* DATA SUPPLIED *

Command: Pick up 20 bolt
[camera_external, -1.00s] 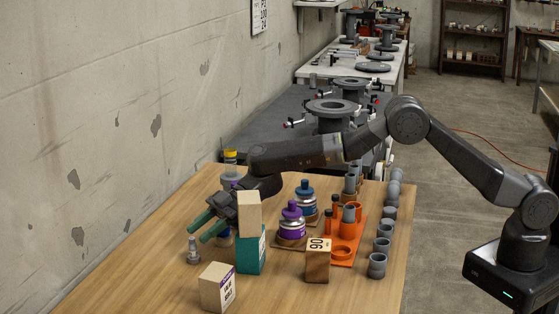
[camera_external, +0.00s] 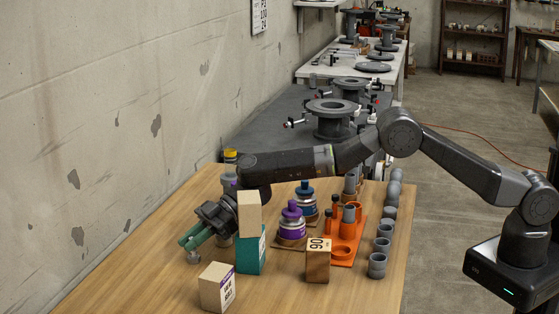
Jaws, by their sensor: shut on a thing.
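A small grey bolt (camera_external: 193,258) stands on the wooden table at the left, its lower part showing under my gripper's fingertips. My gripper (camera_external: 190,243) has green fingers and reaches down at the bolt from the upper right. The fingers are shut on the bolt and cover its upper part. The bolt appears to be still at table height.
A teal box (camera_external: 249,255) with a wooden block (camera_external: 249,213) on top stands close right of my gripper. A labelled box (camera_external: 217,288) lies in front. A block marked 90 (camera_external: 317,262), purple bottle (camera_external: 292,222), orange rack (camera_external: 342,250) and grey pipe pieces (camera_external: 377,265) stand further right.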

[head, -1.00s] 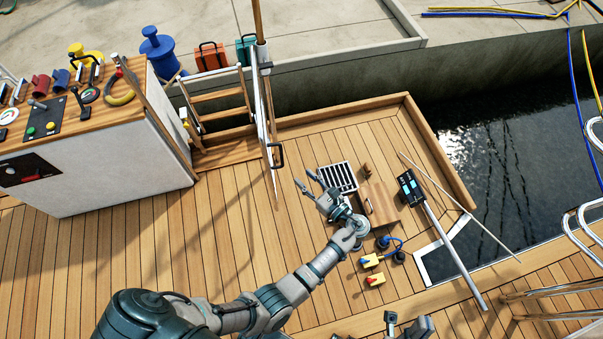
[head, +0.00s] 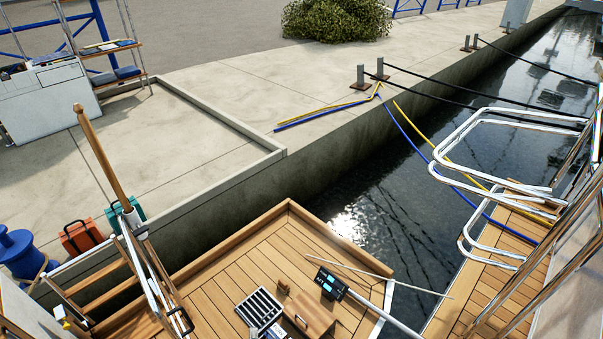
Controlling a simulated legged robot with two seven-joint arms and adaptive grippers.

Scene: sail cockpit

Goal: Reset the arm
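Neither of my arms nor my grippers show in the head view now. The wooden cockpit deck (head: 236,279) fills the bottom middle. On it lie a slatted grate (head: 260,308), a small wooden box or hatch (head: 311,314) and a dark device with a lit display (head: 331,284) on a pale pole (head: 380,318). A thin rod (head: 377,274) lies across the deck's right edge. Whatever is nearer to me on the deck is cut off by the bottom edge.
Wooden steps (head: 106,288) with rails stand at left beside a blue bollard (head: 20,252). Water (head: 400,190) lies beyond the deck. Chrome rails (head: 480,150) stand at right. The concrete quay (head: 220,110) runs behind, with yellow and blue hoses (head: 325,114).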

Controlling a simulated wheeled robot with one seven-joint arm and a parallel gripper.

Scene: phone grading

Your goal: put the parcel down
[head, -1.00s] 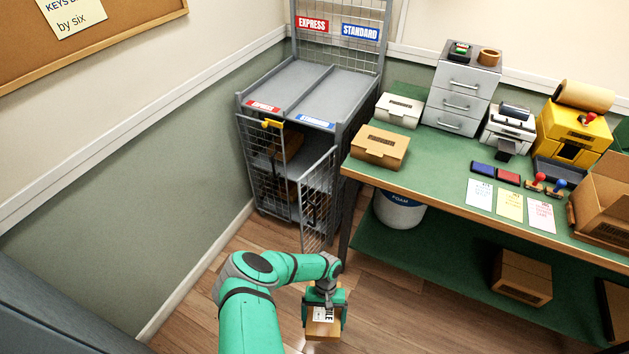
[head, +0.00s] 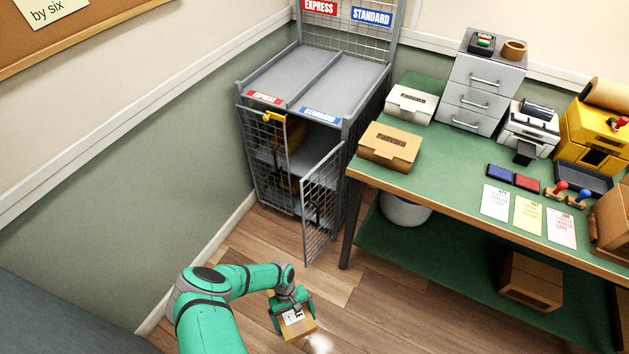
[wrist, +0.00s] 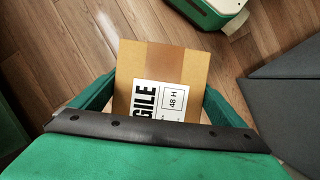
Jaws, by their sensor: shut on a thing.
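The parcel (head: 300,326) is a small brown cardboard box with a white label. In the wrist view the parcel (wrist: 190,66) shows brown tape and a label reading "GILE" and "48 H". My gripper (head: 292,313) is shut on it, a finger on each side, and holds it over the wooden floor, in front of the cage and left of the bench. In the wrist view my gripper (wrist: 160,105) hides the near part of the parcel. The cage's top shelf (head: 335,85) has two bare lanes, labelled EXPRESS on the left and STANDARD on the right.
The cage's mesh door (head: 320,205) stands open toward me, with parcels inside behind it. The green bench (head: 430,165) holds a brown box (head: 390,146), a white box (head: 410,103), stamps and cards. The wooden floor (head: 380,300) is clear between cage, bench and me.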

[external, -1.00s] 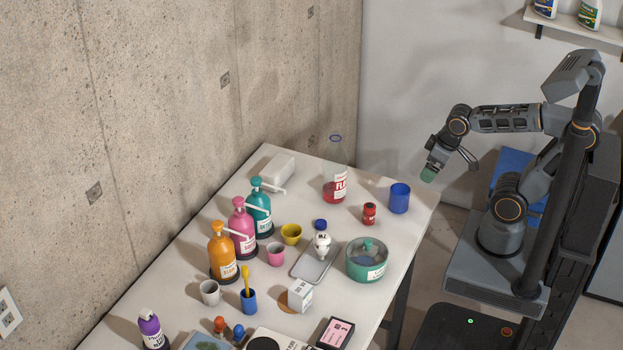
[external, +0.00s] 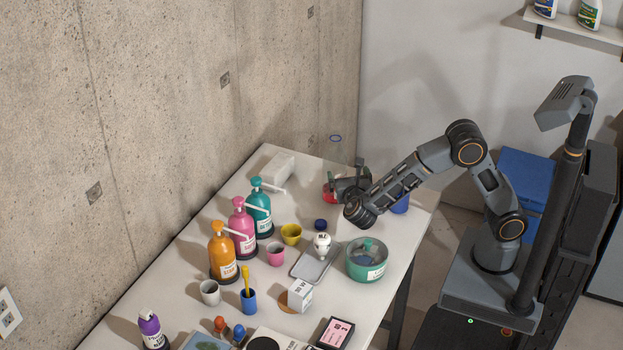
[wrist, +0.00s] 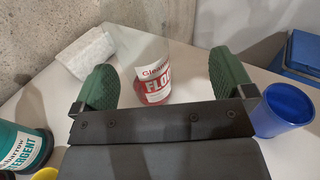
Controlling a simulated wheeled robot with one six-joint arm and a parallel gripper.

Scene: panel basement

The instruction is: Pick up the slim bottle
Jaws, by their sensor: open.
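The slim bottle, clear with red liquid and a white and red label (wrist: 155,82), stands upright at the back of the table. In the external view its rim (external: 335,138) shows above my gripper (external: 345,183), which hides much of its body. In the wrist view the bottle is between the two green finger pads of my gripper (wrist: 162,80), nearer the left pad. The gripper is open, with visible gaps on both sides of the bottle. The bottle's top is out of the wrist view.
A blue cup (wrist: 285,110) stands just right of my gripper. A white block (external: 278,167) lies to the left, near the wall. A teal pump bottle (external: 259,205) and a teal bowl (external: 367,262) stand nearer the front.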

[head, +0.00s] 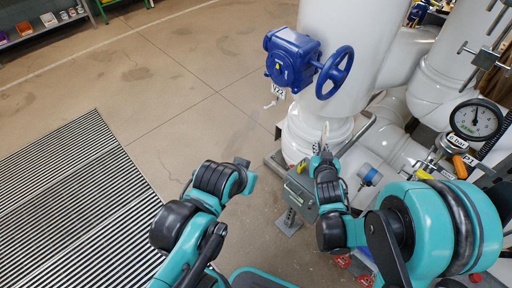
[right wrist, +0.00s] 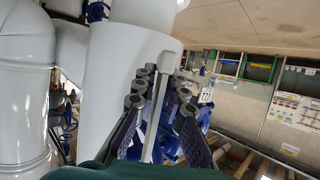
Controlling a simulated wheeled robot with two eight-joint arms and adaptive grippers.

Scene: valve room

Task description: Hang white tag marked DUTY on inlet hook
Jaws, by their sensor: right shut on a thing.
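My right gripper (head: 321,152) is shut on a thin white piece (head: 325,131) beside the white pipe, below the blue valve. In the right wrist view the piece shows as a narrow pale strip (right wrist: 158,95) between the fingers, seen nearly edge-on. It is probably the DUTY tag, but no lettering can be read. The blue valve (head: 292,58) has a handwheel and a small white label (head: 278,90); a small pale piece hangs below the label. I cannot make out a hook for certain. My left gripper (head: 249,173) is over the floor, away from the valve; its fingers are unclear.
A large white pipe (head: 325,30) stands behind the valve, with more white pipes to the right. A pressure gauge (head: 476,120) is at the right. A grey box (head: 300,190) stands below my right gripper. Open floor (head: 150,80) and a grating (head: 75,195) lie left.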

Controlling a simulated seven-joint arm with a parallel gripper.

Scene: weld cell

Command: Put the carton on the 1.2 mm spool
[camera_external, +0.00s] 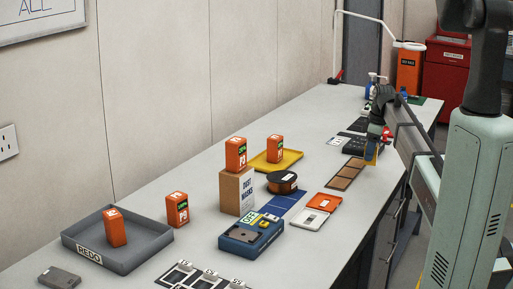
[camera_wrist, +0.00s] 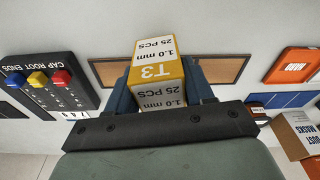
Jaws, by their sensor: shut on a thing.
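My gripper (camera_external: 372,146) is shut on a yellow and white carton (camera_wrist: 158,72) marked T3, 1.0 mm, 25 PCS. The fingers stand on both sides of it in the wrist view. In the outside view only a small yellow part of the carton (camera_external: 371,155) shows below the jaws, above the far part of the bench. A dark spool with a copper-coloured winding (camera_external: 282,183) lies flat near the blue mat, left of and nearer than my gripper. I cannot read a size on the spool. A small part of what looks like the spool shows beside the gripper bar in the wrist view.
A brown sectioned tray (camera_external: 346,174) lies below my gripper. A cardboard box (camera_external: 237,193) with an orange carton on top stands close to the spool. A yellow tray (camera_external: 262,164), a blue machine (camera_external: 250,236) and a grey REDO tray (camera_external: 140,250) are also on the bench.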

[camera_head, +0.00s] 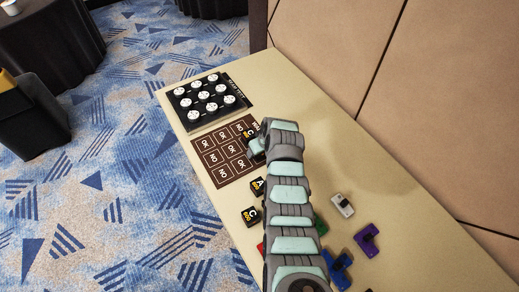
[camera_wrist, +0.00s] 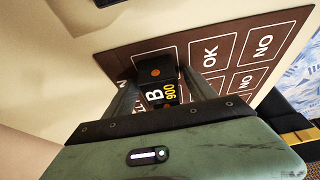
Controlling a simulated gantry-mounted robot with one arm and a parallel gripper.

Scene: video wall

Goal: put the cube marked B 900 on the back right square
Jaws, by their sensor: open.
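The black cube marked B 900 (camera_wrist: 160,94) stands between the two fingers of my gripper (camera_wrist: 162,92) in the wrist view. It sits on the brown mat (camera_wrist: 185,48) with white-outlined OK and NO squares; the square under it is largely hidden. In the head view, my gripper (camera_head: 254,145) is at the back right part of the mat (camera_head: 212,177), with a dark cube (camera_head: 249,133) beside it. The fingers are open around the cube, with a small gap visible on the right.
Black cubes (camera_head: 250,216) and (camera_head: 257,186) lie near the mat's front edge. A black tray of white round pieces (camera_head: 208,100) stands behind the mat. White (camera_head: 342,205), purple (camera_head: 367,239) and blue (camera_head: 340,268) pieces lie at the right. The table's right back is clear.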

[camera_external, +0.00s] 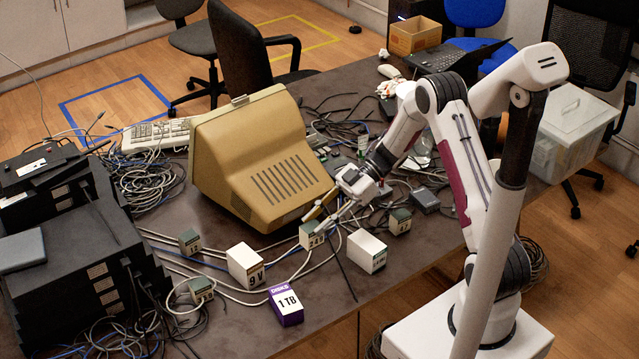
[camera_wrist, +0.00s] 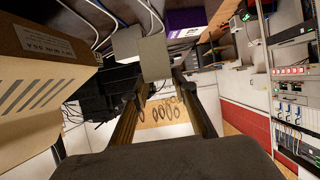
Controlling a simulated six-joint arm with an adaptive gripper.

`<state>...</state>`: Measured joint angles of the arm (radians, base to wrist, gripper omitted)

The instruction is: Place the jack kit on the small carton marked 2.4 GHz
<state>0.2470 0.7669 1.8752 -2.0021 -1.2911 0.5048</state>
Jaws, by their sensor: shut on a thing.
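My gripper (camera_external: 324,217) points down and left beside the beige monitor, its fingers shut on a small grey-green box (camera_external: 311,236). In the wrist view the box (camera_wrist: 154,58) sits between the fingertips of my gripper (camera_wrist: 160,85). Its label is too small to read surely, so I cannot confirm that it is the jack kit. Similar small grey-green boxes stand at the left (camera_external: 190,242), front left (camera_external: 202,290) and right (camera_external: 399,221). I cannot tell which carton is marked 2.4 GHz. Whether the held box touches anything below is hidden.
The beige monitor (camera_external: 258,160) is close behind. Cables run between the cartons. The table's front right is clear.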

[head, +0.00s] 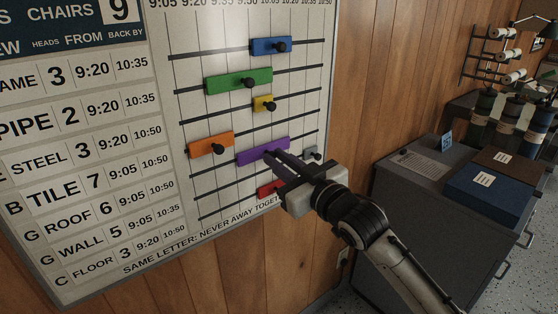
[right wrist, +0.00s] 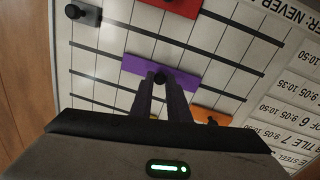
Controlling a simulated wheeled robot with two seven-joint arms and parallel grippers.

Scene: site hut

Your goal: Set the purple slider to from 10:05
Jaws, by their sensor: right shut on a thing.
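The purple slider (head: 255,153) sits on a dark rail of the white wall board (head: 190,190), between the orange slider (head: 211,144) on its left and the small grey slider (head: 312,154) on its right. My right gripper (head: 270,155) reaches in from the lower right and is shut on the purple slider's dark knob. In the right wrist view, the fingers meet at the knob of the purple slider (right wrist: 133,70). The time marks run along the board's top edge and are partly cut off. My left gripper is not in view.
Blue (head: 268,47), green (head: 238,82) and yellow (head: 262,104) sliders sit on rails above. A red slider (head: 268,189) sits below, partly hidden by my gripper. A grey cabinet (head: 395,190) with a blue folder (head: 487,194) stands at the right.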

* WHAT THE EXERCISE ASKS *
Your task is to give again the lines from the one containing "Scene: site hut" to the one containing "Your goal: Set", both lines included, exactly and without anything added.

* EXPECTED ANSWER *
Scene: site hut

Your goal: Set the purple slider to from 10:05

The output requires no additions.